What to produce: Where a line of the material contains the string "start", copy that line.

|---|

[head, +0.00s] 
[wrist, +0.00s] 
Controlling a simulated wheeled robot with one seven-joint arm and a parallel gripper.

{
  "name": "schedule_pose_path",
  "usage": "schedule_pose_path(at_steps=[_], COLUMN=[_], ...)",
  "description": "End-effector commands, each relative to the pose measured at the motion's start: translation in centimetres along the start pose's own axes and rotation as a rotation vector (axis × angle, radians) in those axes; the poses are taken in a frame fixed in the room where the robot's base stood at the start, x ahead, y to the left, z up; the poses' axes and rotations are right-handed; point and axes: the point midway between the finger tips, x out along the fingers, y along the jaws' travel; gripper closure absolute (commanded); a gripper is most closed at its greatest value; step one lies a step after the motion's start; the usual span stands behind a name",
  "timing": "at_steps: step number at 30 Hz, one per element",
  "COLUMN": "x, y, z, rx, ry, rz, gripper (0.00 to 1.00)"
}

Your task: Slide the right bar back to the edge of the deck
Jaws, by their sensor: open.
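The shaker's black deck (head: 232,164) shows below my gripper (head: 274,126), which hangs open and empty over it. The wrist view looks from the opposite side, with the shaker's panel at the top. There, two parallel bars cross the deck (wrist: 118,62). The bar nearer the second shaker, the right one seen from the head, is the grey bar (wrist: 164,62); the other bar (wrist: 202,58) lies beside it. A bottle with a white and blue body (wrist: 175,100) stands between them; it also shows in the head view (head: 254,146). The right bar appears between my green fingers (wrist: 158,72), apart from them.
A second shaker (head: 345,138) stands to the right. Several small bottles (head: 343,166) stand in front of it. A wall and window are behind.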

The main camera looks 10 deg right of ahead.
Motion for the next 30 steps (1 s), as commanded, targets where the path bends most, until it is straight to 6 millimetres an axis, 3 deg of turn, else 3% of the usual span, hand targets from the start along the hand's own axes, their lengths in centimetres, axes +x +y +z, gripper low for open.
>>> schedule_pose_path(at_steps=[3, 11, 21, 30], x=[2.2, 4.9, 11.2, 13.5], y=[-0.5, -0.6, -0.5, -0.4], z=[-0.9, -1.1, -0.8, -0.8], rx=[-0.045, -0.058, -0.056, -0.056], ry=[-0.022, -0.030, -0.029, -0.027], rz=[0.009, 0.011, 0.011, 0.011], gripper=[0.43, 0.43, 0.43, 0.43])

|---|

The output:
  "description": "End-effector commands, each relative to the pose measured at the motion's start: translation in centimetres along the start pose's own axes and rotation as a rotation vector (axis × angle, radians) in those axes; the poses are taken in a frame fixed in the room where the robot's base stood at the start, x ahead, y to the left, z up; the poses' axes and rotations are right-handed; point and axes: the point midway between the finger tips, x out along the fingers, y along the jaws' travel; gripper closure absolute (commanded); a gripper is most closed at its greatest value; step one lies a step after the motion's start; the usual span stands behind a name",
Motion for the next 30 steps (1 s), as commanded, targets where the path bends most, until it is straight to 6 millimetres an axis, 3 deg of turn, else 3% of the usual span, hand targets from the start along the hand's own axes, their lengths in centimetres, axes +x +y +z, gripper low for open.

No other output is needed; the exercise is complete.